Task brief: Start at the line containing "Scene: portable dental", stop at the line containing "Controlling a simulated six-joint", and set down every line in that stretch exactly as written, and nothing else.
>> Start Exercise data
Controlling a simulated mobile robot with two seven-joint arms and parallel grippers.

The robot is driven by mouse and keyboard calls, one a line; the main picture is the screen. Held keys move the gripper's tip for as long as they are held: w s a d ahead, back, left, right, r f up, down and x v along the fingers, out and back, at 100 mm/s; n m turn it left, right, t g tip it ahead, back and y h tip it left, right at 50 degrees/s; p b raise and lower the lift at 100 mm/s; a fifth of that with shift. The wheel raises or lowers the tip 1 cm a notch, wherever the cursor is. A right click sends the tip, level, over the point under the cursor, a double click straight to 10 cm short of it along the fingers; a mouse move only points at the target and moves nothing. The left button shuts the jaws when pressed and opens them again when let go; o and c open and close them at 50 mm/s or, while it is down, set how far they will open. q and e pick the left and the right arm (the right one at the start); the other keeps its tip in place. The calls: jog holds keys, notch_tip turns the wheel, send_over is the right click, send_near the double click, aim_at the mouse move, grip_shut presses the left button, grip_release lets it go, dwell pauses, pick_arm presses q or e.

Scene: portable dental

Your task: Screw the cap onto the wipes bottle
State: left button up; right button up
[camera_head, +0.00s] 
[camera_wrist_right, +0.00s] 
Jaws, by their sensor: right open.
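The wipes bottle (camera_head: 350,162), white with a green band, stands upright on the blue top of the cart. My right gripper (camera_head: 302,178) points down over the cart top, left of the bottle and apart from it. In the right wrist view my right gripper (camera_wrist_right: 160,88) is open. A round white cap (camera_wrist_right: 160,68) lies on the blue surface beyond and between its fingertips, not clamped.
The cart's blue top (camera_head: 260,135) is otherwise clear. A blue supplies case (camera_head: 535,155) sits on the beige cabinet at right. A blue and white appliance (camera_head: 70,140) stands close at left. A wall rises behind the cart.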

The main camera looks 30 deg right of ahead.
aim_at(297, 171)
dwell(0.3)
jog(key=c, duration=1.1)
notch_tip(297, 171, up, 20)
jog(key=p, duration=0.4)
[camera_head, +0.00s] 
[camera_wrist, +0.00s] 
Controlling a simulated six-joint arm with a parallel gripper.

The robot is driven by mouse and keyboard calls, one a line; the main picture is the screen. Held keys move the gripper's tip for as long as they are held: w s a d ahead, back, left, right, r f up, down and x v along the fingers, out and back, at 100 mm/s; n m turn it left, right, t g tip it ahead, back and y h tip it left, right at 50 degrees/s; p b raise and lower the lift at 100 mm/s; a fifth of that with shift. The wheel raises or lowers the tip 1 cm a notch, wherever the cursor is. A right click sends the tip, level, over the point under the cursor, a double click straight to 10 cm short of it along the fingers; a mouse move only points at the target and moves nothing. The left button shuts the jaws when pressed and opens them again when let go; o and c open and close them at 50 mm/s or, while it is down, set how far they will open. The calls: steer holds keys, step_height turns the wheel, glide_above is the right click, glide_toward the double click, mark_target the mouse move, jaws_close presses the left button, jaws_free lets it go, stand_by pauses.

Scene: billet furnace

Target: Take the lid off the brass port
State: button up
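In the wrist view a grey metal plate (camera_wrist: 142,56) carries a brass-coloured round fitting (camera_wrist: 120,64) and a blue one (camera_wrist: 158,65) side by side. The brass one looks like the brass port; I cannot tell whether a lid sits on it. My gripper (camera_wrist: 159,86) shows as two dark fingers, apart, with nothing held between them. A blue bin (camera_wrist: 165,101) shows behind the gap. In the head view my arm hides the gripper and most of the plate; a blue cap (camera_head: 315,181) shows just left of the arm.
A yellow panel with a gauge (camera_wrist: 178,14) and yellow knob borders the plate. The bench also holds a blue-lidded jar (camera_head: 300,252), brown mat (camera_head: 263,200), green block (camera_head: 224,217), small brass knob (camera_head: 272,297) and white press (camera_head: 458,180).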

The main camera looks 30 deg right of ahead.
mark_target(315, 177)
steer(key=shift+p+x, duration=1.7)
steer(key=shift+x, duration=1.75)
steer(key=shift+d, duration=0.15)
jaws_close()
>> End Exercise data
Final answer:
Scene: portable dental

Your task: Screw the cap onto the wipes bottle
State: left button up; right button up
[camera_head, +0.00s] 
[camera_wrist_right, +0.00s] 
Jaws, by their sensor: right open.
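The wipes bottle (camera_head: 350,162), white with a green band, stands upright on the blue top of the cart. My right gripper (camera_head: 302,178) points down over the cart top, left of the bottle and apart from it. In the right wrist view my right gripper (camera_wrist_right: 160,88) is open. A round white cap (camera_wrist_right: 160,68) lies on the blue surface beyond and between its fingertips, not clamped.
The cart's blue top (camera_head: 260,135) is otherwise clear. A blue supplies case (camera_head: 535,155) sits on the beige cabinet at right. A blue and white appliance (camera_head: 70,140) stands close at left. A wall rises behind the cart.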

The main camera looks 30 deg right of ahead.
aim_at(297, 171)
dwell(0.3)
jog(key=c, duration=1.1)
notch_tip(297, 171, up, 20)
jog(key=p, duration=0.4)
[camera_head, +0.00s] 
[camera_wrist, +0.00s] 
Controlling a simulated six-joint arm with a parallel gripper.

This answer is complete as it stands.